Enquanto esperava, ia alimentando algumas ilusões. Primeiro,
que a sua terceira vitória a libertaria para uma política mais flexível para
resolver a crise do euro: um pouco menos de “austeridade” e um pouco mais de
partilha dos riscos. Sonhou-se com a possibilidade de um “fundo de redenção”,
ainda que transitório, para aliviar o enorme peso da dívida em alguns países,
ou que seria possível pôr em prática políticas mais amigas do crescimento, que
é outra maneira de chegar ao mesmo sítio. Depois, que a presença do SPD na
coligação far-se-ia necessariamente sentir na política europeia da Alemanha.
A dupla desilusão chegou com o Pai Natal. Para quem ainda
pudesse ter dúvidas, o que se passou no último Conselho Europeu de 2013 chegará
para apagá-las. Estava em causa o segundo pilar da união bancária, sobre os
mecanismos de resolução dos bancos em risco de falência. Merkel aplicou a sua
velha receita: serão, em última análise, os Estados que têm de garantir os
custos da falência ou da recuperação de um banco. Depois dos credores,
accionistas ou grandes depositantes.

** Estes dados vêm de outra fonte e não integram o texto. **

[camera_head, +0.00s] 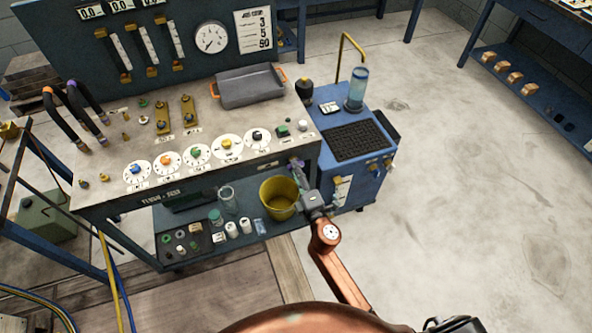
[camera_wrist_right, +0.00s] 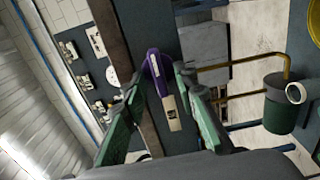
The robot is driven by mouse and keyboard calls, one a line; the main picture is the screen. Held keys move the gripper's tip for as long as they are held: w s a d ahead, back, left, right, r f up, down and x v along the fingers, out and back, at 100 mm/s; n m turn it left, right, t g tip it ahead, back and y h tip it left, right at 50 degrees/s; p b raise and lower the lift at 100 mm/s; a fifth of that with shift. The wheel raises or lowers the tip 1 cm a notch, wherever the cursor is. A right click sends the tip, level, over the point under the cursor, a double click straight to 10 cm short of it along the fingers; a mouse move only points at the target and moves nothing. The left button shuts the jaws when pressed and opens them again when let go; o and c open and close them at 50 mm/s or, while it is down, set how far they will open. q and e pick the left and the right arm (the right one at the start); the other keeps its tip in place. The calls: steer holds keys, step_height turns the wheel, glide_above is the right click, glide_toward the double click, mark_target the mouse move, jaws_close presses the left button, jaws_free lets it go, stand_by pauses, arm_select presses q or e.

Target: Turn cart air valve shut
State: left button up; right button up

Contra a opinião do BCE, da Comissão, do
Parlamento Europeu, da França, da Itália. Com o apoio do SPD. Resta verificar
se esta “união” serve o seu principal propósito: restituir a confiança na zona
euro de tal modo que os países em dificuldades não tenham de pagar um preço
três vezes superior àquele que a Alemanha paga para financiar a sua economia.
A chanceler voltou a falar da revisão do Tratado. Vai,
entretanto, consolidando as suas conquistas através de “tratados
intergovernamentais”: primeiro o “Tratado Orçamental”, agora aquele que deve
estabelecer as regras da união bancária. Passo a passo, a chanceler cria as
condições para um euro verdadeiramente alemão.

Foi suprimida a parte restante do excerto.